In the first chapter, the charge transfer between InGaN/GaN NWH electrodes and an aqueous electrolyte in presence of ascorbic acid, uric acid and hydrogen peroxide (H(2)O(2)) was investigated by simultaneous photoluminescence (PL) and photocurrent (PC) measurements.
The analysis revealed that the acidic dissociation of these molecules modifies the surface charge in the NW resulting in a reduction of the barrier height and surface band bending (SBB), respectively. These electrodes allow for the detection of the molecules by oxidation due to a transfer of photo-generated holes. Furthermore, the detection of ascorbic acid with uric acid and H(2)O(2) as background signals as well as the identification of H(2)O(2) with ascorbic and uric acid as background signals is shown.
In the second section of this chapter, the charge transfer processes between GaN NW electrodes and covalently immobilized charge separation triad molecules are analyzed. The excitation of the photoactive triad molecules resulted in a modulation of the PC. The increase of the anodic PC was attributed to a direct electron transfer via the photoactive fullerenes or by the decrease of the barrier height due to dipole formation at the interface.
Simultaneous PL and PC measurements proved the establishment of a negative charge at the interface which increases the effective SBB and thus, enhances the charge transfer between photo-generated charge carriers from the NW and the electrolyte. Additionally, the experiments revealed that the presence of surface states is relevant for the performance of the electrode.

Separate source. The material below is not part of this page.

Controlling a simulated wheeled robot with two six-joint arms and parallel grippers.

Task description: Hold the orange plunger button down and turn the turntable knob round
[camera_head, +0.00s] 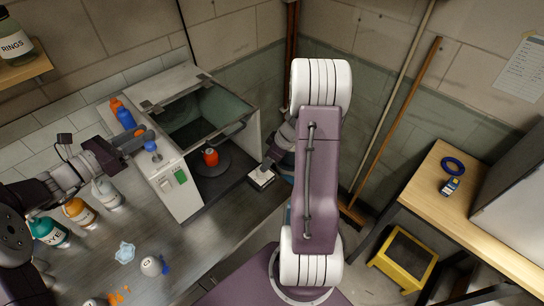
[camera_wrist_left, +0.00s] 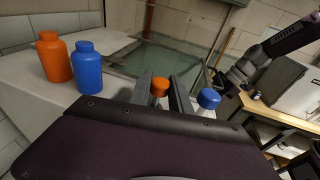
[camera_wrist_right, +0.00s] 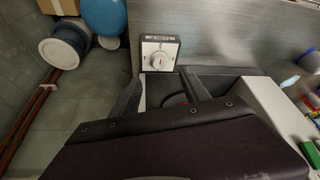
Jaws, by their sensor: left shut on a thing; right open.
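My left gripper (camera_head: 142,141) is at the top of the white cabinet (camera_head: 178,197), shut on the orange plunger button (camera_wrist_left: 160,84), whose round cap shows between the fingers in the left wrist view. Whether the button is pressed down I cannot tell. A blue plunger (camera_head: 151,146) stands beside it. The turntable knob (camera_wrist_right: 158,60) is a white dial with a red mark on a small square box (camera_head: 261,179) to the right of the cabinet. My right gripper (camera_head: 270,160) is open near the knob box; in the right wrist view the knob lies just beyond the fingertips.
An orange-red object (camera_head: 211,157) sits on the dark turntable (camera_head: 206,168) inside the open-fronted cabinet. A blue bottle (camera_head: 125,117) and an orange bottle (camera_wrist_left: 53,58) stand on the cabinet top. Several bottles, including a teal one (camera_head: 48,231), stand left on the bench. A green switch (camera_head: 180,176) is on the front.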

In the second chapter of this work, InGaN/GaN NWH arrays as optochemical electrodes in combination with a standard optical microscope were used for the optical readout and imaging of biochemical processes that are based on local changes of the pH or the electrical potential. The resolution limits were studied and a bias resolution of delta U(C) less or equal 1 mV, a pH resolution of delta pH less or equal 0.03 and a time resolution of delta t less or equal 50 ms could be shown. The imaging of biochemical processes with chemical contrast was demonstrated by the investigation of the sodium/proton exchanger of isolated crypts of rats. It is shown that quantitative analysis of the pH changes with a spatial resolution of below delta x less than 0.63 micrometer is possible.
Hence, it is demonstrated that the photoelectrochemical analysis of InGaN/GaN NWH and GaN NW electrodes allows the identification of the interfacial reactions as dynamic equilibrium by monitoring the PL and PC which serve as measurand for the SBB. In addition, the NWH arrays allow for bioimaging by providing high spatial and temporal resolution.